Robot episode records:
##############################

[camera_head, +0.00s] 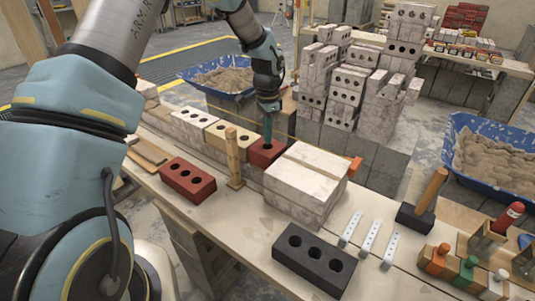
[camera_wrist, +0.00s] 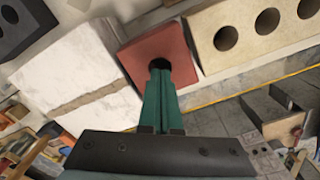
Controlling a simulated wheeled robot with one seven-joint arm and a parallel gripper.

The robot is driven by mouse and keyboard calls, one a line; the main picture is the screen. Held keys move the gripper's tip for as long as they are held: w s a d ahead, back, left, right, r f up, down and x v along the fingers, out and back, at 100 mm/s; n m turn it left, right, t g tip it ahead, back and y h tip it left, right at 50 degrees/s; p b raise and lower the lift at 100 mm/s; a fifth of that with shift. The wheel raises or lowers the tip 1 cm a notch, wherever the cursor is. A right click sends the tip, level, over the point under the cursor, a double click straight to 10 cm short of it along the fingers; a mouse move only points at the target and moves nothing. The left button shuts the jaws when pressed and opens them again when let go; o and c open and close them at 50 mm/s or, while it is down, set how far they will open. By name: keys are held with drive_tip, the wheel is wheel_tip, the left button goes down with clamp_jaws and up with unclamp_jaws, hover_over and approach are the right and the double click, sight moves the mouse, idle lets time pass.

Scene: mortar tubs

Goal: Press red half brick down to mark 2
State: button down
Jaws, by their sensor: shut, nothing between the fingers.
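The red half brick (camera_head: 266,152) sits in the row of bricks on the bench, between a yellowish brick (camera_head: 230,137) and a white block stack (camera_head: 306,180). In the wrist view the red half brick (camera_wrist: 152,52) shows one dark hole. My gripper (camera_head: 268,132) points down over it with its green fingers together and empty. In the wrist view the fingertips (camera_wrist: 160,68) overlap the hole; I cannot tell whether they touch the brick. Mark 2 cannot be made out. A wooden post (camera_head: 234,160) stands in front of the row, and a yellow line runs behind the half brick.
A whole red brick (camera_head: 188,180) and a dark brick (camera_head: 314,262) lie on the bench in front. A hammer (camera_head: 424,204), white strips (camera_head: 368,238) and small coloured items lie at the right. Mortar tubs (camera_head: 488,186) and stacked grey bricks (camera_head: 352,90) stand behind.

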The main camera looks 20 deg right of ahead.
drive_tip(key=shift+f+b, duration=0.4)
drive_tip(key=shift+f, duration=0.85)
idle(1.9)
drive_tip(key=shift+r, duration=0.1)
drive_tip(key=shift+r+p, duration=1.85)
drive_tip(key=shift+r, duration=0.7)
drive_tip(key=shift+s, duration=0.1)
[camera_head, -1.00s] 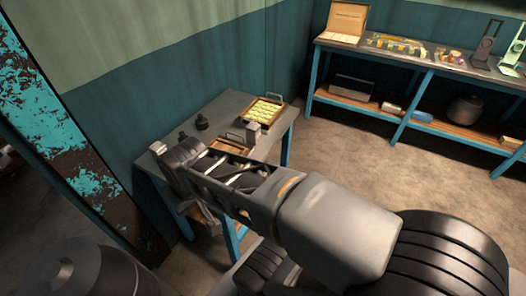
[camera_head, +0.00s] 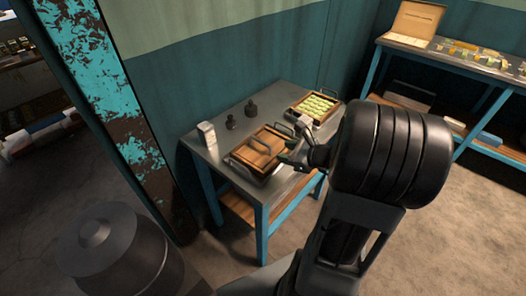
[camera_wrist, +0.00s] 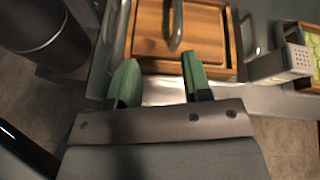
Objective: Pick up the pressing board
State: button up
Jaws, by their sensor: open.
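The pressing board (camera_head: 272,137) is a wooden board with a metal handle, lying on a metal tray on the grey table (camera_head: 215,160). In the wrist view the board (camera_wrist: 207,32) is ahead of my gripper, with its handle (camera_wrist: 176,25) upright near the middle. My gripper (camera_wrist: 157,70) has two green fingers, spread apart and empty, near the board's front edge. In the head view my gripper (camera_head: 287,157) is at the board's right side, partly hidden by my arm.
A tray of green pieces (camera_head: 316,105) stands at the back right of the table. A grey metal block (camera_wrist: 292,61) stands right of the board. Another workbench (camera_head: 465,60) is at right.

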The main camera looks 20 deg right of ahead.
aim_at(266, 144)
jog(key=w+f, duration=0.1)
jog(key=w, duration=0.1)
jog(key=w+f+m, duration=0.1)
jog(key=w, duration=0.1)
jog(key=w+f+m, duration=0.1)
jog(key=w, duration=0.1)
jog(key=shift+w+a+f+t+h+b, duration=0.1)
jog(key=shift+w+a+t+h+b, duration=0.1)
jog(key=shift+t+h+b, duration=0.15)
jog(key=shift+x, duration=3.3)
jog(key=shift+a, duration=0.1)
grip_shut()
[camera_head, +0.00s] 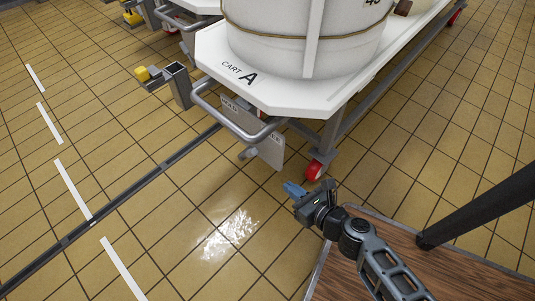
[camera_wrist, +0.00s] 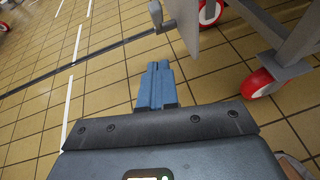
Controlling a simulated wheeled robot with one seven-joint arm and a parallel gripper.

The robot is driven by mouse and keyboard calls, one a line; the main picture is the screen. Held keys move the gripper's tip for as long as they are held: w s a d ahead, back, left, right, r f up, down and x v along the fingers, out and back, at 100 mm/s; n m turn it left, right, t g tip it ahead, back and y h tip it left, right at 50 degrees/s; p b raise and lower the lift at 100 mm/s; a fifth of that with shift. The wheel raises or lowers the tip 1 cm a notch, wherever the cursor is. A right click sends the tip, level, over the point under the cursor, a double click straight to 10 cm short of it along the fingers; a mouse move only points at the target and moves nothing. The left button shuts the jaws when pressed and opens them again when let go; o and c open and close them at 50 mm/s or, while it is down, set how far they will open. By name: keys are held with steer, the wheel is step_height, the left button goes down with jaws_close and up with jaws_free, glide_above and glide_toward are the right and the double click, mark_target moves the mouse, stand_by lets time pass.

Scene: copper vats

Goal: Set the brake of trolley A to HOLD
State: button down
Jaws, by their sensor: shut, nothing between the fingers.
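Trolley A (camera_head: 265,88) is a white-topped cart marked "CART A", carrying a big white drum (camera_head: 300,40). A grey plate (camera_head: 268,148) with small lettering at its upper corners hangs under its near end, below a bar handle. The lettering is too small to read surely. A short grey lever (camera_head: 247,153) shows at the plate's lower left. In the wrist view the plate (camera_wrist: 186,22) and lever (camera_wrist: 157,17) are at the top, beyond my fingertips. My gripper (camera_head: 292,188) is shut and empty, low in front of the plate and apart from it; it also shows in the wrist view (camera_wrist: 157,68).
A red caster (camera_head: 315,170) of the trolley is just beyond my gripper; it also shows in the wrist view (camera_wrist: 262,83). A grey post (camera_head: 179,85) and a yellow-ended part (camera_head: 142,73) stand left of the trolley.

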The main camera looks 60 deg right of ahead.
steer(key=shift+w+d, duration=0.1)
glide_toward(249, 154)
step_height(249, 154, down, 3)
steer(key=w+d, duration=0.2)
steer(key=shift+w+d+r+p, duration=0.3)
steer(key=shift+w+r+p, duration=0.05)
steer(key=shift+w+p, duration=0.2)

##############################

→ **TASK TO COMPLETE**: From the records given above, reproduce all text exactly and exclude each picture.

→ **FINAL RESULT**:
[camera_head, +0.00s] 
[camera_wrist, +0.00s] 
Controlling a simulated wheeled robot with one seven-joint arm and a parallel gripper.

The robot is driven by mouse and keyboard calls, one a line; the main picture is the screen. Held keys move the gripper's tip for as long as they are held: w s a d ahead, back, left, right, r f up, down and x v along the fingers, out and back, at 100 mm/s; n m turn it left, right, t g tip it ahead, back and y h tip it left, right at 50 degrees/s; p b raise and lower the lift at 100 mm/s; a fifth of that with shift. The wheel raises or lowers the tip 1 cm a notch, wherever the cursor is. A right click sends the tip, level, over the point under the cursor, a double click straight to 10 cm short of it along the fingers; a mouse move only points at the target and moves nothing. The left button shuts the jaws when pressed and opens them again when let go; o and c open and close them at 50 mm/s or, while it is down, set how far they will open. By name: keys are held with drive_tip, the wheel is wheel_tip, the left button goes down with clamp_jaws and up with unclamp_jaws, hover_over and approach are the right and the double click, sight moves the mouse, idle lets time pass.

Scene: mortar tubs

Goal: Press red half brick down to mark 2
State: button down
Jaws, by their sensor: shut, nothing between the fingers.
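The red half brick (camera_head: 266,152) sits in the row of bricks on the bench, between a yellowish brick (camera_head: 230,137) and a white block stack (camera_head: 306,180). In the wrist view the red half brick (camera_wrist: 152,52) shows one dark hole. My gripper (camera_head: 268,132) points down over it with its green fingers together and empty. In the wrist view the fingertips (camera_wrist: 160,68) overlap the hole; I cannot tell whether they touch the brick. Mark 2 cannot be made out. A wooden post (camera_head: 234,160) stands in front of the row, and a yellow line runs behind the half brick.
A whole red brick (camera_head: 188,180) and a dark brick (camera_head: 314,262) lie on the bench in front. A hammer (camera_head: 424,204), white strips (camera_head: 368,238) and small coloured items lie at the right. Mortar tubs (camera_head: 488,186) and stacked grey bricks (camera_head: 352,90) stand behind.

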The main camera looks 20 deg right of ahead.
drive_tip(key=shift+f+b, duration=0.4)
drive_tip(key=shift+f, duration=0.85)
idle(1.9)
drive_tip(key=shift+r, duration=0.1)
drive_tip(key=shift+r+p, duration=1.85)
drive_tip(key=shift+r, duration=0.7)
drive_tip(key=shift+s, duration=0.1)
[camera_head, -1.00s] 
[camera_head, +0.00s] 
[camera_wrist, +0.00s] 
Objective: Pick up the pressing board
State: button up
Jaws, by their sensor: open.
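The pressing board (camera_head: 272,137) is a wooden board with a metal handle, lying on a metal tray on the grey table (camera_head: 215,160). In the wrist view the board (camera_wrist: 207,32) is ahead of my gripper, with its handle (camera_wrist: 176,25) upright near the middle. My gripper (camera_wrist: 157,70) has two green fingers, spread apart and empty, near the board's front edge. In the head view my gripper (camera_head: 287,157) is at the board's right side, partly hidden by my arm.
A tray of green pieces (camera_head: 316,105) stands at the back right of the table. A grey metal block (camera_wrist: 292,61) stands right of the board. Another workbench (camera_head: 465,60) is at right.

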The main camera looks 20 deg right of ahead.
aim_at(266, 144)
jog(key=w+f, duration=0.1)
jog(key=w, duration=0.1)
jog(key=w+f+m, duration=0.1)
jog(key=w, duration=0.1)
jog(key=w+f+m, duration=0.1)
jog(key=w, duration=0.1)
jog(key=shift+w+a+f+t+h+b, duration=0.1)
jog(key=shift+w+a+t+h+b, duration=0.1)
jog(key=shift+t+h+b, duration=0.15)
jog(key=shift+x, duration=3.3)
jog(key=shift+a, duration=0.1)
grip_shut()
[camera_head, +0.00s] 
[camera_wrist, +0.00s] 
Controlling a simulated wheeled robot with one seven-joint arm and a parallel gripper.

The robot is driven by mouse and keyboard calls, one a line; the main picture is the screen. Held keys move the gripper's tip for as long as they are held: w s a d ahead, back, left, right, r f up, down and x v along the fingers, out and back, at 100 mm/s; n m turn it left, right, t g tip it ahead, back and y h tip it left, right at 50 degrees/s; p b raise and lower the lift at 100 mm/s; a fifth of that with shift. The wheel raises or lowers the tip 1 cm a notch, wherever the cursor is. A right click sends the tip, level, over the point under the cursor, a double click straight to 10 cm short of it along the fingers; a mouse move only points at the target and moves nothing. The left button shuts the jaws when pressed and opens them again when let go; o and c open and close them at 50 mm/s or, while it is down, set how far they will open. By name: keys are held with steer, the wheel is step_height, the left button goes down with jaws_close and up with jaws_free, glide_above and glide_toward are the right and the double click, mark_target moves the mouse, stand_by lets time pass.

Scene: copper vats

Goal: Set the brake of trolley A to HOLD
State: button down
Jaws, by their sensor: shut, nothing between the fingers.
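Trolley A (camera_head: 265,88) is a white-topped cart marked "CART A", carrying a big white drum (camera_head: 300,40). A grey plate (camera_head: 268,148) with small lettering at its upper corners hangs under its near end, below a bar handle. The lettering is too small to read surely. A short grey lever (camera_head: 247,153) shows at the plate's lower left. In the wrist view the plate (camera_wrist: 186,22) and lever (camera_wrist: 157,17) are at the top, beyond my fingertips. My gripper (camera_head: 292,188) is shut and empty, low in front of the plate and apart from it; it also shows in the wrist view (camera_wrist: 157,68).
A red caster (camera_head: 315,170) of the trolley is just beyond my gripper; it also shows in the wrist view (camera_wrist: 262,83). A grey post (camera_head: 179,85) and a yellow-ended part (camera_head: 142,73) stand left of the trolley.

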The main camera looks 60 deg right of ahead.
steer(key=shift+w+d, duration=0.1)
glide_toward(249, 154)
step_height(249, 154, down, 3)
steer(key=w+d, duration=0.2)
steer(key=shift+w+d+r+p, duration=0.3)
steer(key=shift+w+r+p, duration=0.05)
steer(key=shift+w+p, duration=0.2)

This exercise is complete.